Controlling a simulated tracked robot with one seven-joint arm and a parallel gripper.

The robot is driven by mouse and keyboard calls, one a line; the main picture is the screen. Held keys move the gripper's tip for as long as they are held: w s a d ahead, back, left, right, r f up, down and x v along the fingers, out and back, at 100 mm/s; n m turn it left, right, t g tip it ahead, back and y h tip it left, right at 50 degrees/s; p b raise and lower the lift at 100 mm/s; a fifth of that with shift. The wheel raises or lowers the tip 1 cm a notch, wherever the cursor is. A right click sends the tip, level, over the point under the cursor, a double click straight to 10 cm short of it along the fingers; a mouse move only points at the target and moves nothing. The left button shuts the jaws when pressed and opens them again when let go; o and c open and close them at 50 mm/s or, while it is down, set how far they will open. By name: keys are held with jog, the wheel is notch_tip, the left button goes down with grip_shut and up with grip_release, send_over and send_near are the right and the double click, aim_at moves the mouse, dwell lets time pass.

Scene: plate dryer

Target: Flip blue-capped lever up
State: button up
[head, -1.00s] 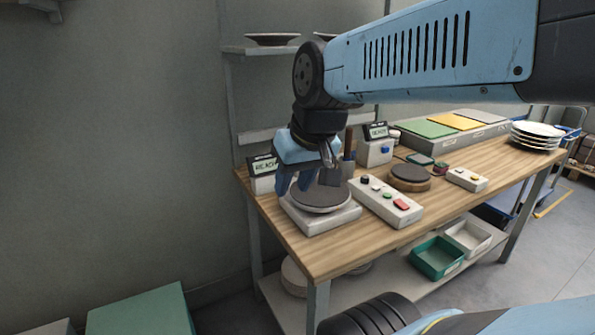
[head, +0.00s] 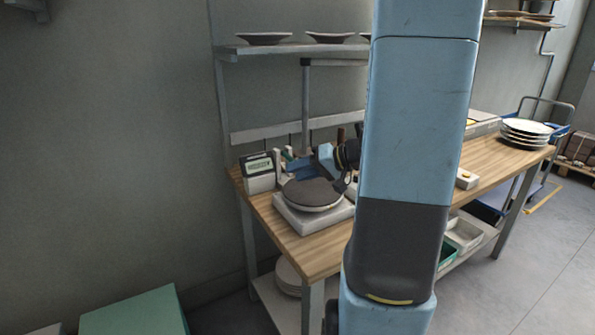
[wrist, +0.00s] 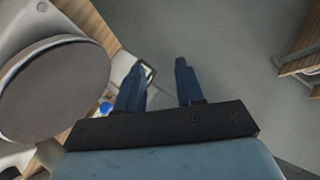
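In the wrist view a round blue cap (wrist: 105,107) shows just left of my gripper's left finger. Its stem is hidden, so I cannot tell how the lever stands. My gripper (wrist: 160,64) is open, with a clear gap between its two dark blue fingers and nothing between them. In the head view my gripper (head: 299,168) is low over the back left of the workbench, behind the round dark plate and near the small display box (head: 259,171). I cannot make out the blue cap in the head view.
The round dark plate (head: 312,192) on its white base stands close in front of my gripper. A shelf (head: 290,48) with plates is above. My arm hides the middle of the workbench (head: 316,252). A plate stack (head: 526,132) stands at the right end.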

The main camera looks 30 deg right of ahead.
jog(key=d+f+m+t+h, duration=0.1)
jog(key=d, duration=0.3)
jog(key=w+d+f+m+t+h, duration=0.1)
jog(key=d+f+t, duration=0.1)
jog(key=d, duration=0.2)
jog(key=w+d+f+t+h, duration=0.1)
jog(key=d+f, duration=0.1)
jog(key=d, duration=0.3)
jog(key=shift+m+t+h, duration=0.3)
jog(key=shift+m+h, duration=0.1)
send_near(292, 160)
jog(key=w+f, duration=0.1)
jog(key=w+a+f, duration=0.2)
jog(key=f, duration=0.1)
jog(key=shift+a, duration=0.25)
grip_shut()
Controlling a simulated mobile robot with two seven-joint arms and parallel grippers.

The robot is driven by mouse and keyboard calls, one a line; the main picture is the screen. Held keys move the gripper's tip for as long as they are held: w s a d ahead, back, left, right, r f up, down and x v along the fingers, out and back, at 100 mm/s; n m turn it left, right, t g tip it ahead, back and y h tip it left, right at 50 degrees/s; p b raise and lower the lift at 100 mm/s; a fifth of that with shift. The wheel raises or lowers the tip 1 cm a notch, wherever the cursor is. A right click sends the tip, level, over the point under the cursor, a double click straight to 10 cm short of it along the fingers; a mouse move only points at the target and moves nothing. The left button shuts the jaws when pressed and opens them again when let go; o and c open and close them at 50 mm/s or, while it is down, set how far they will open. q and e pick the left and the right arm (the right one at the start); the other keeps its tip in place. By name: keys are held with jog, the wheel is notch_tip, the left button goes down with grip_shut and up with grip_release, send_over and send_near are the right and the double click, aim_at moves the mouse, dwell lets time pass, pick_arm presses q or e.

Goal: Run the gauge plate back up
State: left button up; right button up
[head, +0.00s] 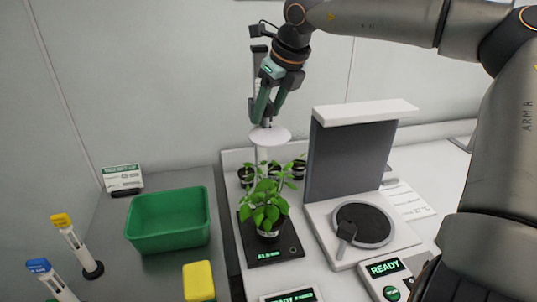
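The gauge plate (270,135) is a round white disc on a pale upright post (262,160). It sits just above the leaves of a potted green plant (267,205); I cannot tell whether it touches them. My right gripper (263,121) points down from above, its green fingertips at the top of the plate. The fingertips are close together, but what lies between them is too small to make out. The plant stands on a black base (262,250) with a lit green readout. My left gripper is not in view.
A green bin (168,222) and a yellow block (198,281) are at the left, with two capped tubes (77,246) (52,280). A grey-backed white stand (350,160) is at the right, near a READY panel (388,275). Small pots (246,176) stand behind the plant.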

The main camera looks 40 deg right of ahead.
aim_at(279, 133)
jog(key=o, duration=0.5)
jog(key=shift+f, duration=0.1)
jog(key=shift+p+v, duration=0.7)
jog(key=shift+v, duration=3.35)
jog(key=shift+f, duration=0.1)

____________________

REQUIREMENTS: Every entry should be returned exactly as written, minus the pictures.

CORRECT RESPONSE:
Controlling a simulated tracked robot with one seven-joint arm and a parallel gripper.

The robot is driven by mouse and keyboard calls, one a line; the main picture is the screen. Held keys move the gripper's tip for as long as they are held: w s a d ahead, back, left, right, r f up, down and x v along the fingers, out and back, at 100 mm/s; n m turn it left, right, t g tip it ahead, back and y h tip it left, right at 50 degrees/s; p b raise and lower the lift at 100 mm/s; a fifth of that with shift. The wheel raises or lowers the tip 1 cm a notch, wherever the cursor is. A right click sends the tip, level, over the point under the cursor, a double click straight to 10 cm short of it along the fingers; a mouse move only points at the target and moves nothing. The left button shuts the jaws when pressed and opens them again when let go; o and c open and close them at 50 mm/s or, while it is down, set how far they will open. By name: keys are held with jog, the wheel is notch_tip, the left button goes down with grip_shut and up with grip_release, send_over and send_near are the right and the double click, aim_at moves the mouse, dwell lets time pass.

Scene: plate dryer

Target: Flip blue-capped lever up
State: button up
[head, -1.00s] 
[head, +0.00s] 
[wrist, +0.00s] 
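In the wrist view a round blue cap (wrist: 105,107) shows just left of my gripper's left finger. Its stem is hidden, so I cannot tell how the lever stands. My gripper (wrist: 160,64) is open, with a clear gap between its two dark blue fingers and nothing between them. In the head view my gripper (head: 299,168) is low over the back left of the workbench, behind the round dark plate and near the small display box (head: 259,171). I cannot make out the blue cap in the head view.
The round dark plate (head: 312,192) on its white base stands close in front of my gripper. A shelf (head: 290,48) with plates is above. My arm hides the middle of the workbench (head: 316,252). A plate stack (head: 526,132) stands at the right end.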

The main camera looks 30 deg right of ahead.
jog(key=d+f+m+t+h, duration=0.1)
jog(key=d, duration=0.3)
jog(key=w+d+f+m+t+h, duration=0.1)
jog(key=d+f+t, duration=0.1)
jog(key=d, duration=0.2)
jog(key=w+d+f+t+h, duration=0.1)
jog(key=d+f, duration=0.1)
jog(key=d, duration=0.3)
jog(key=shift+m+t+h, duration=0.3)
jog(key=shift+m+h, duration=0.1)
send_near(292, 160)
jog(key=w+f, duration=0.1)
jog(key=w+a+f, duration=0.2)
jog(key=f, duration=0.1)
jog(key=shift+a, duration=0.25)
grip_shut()
Controlling a simulated mobile robot with two seven-joint arms and parallel grippers.

The robot is driven by mouse and keyboard calls, one a line; the main picture is the screen. Held keys move the gripper's tip for as long as they are held: w s a d ahead, back, left, right, r f up, down and x v along the fingers, out and back, at 100 mm/s; n m turn it left, right, t g tip it ahead, back and y h tip it left, right at 50 degrees/s; p b raise and lower the lift at 100 mm/s; a fifth of that with shift. The wheel raises or lowers the tip 1 cm a notch, wherever the cursor is. A right click sends the tip, level, over the point under the cursor, a double click straight to 10 cm short of it along the fingers; a mouse move only points at the target and moves nothing. The left button shuts the jaws when pressed and opens them again when let go; o and c open and close them at 50 mm/s or, while it is down, set how far they will open. q and e pick the left and the right arm (the right one at the start); the other keeps its tip in place. By name: keys are held with jog, the wheel is notch_tip, the left button goes down with grip_shut and up with grip_release, send_over and send_near are the right and the double click, aim_at moves the mouse, dwell lets time pass, pick_arm presses q or e.

Goal: Run the gauge plate back up
State: left button up; right button up
[head, +0.00s] 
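The gauge plate (270,135) is a round white disc on a pale upright post (262,160). It sits just above the leaves of a potted green plant (267,205); I cannot tell whether it touches them. My right gripper (263,121) points down from above, its green fingertips at the top of the plate. The fingertips are close together, but what lies between them is too small to make out. The plant stands on a black base (262,250) with a lit green readout. My left gripper is not in view.
A green bin (168,222) and a yellow block (198,281) are at the left, with two capped tubes (77,246) (52,280). A grey-backed white stand (350,160) is at the right, near a READY panel (388,275). Small pots (246,176) stand behind the plant.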

The main camera looks 40 deg right of ahead.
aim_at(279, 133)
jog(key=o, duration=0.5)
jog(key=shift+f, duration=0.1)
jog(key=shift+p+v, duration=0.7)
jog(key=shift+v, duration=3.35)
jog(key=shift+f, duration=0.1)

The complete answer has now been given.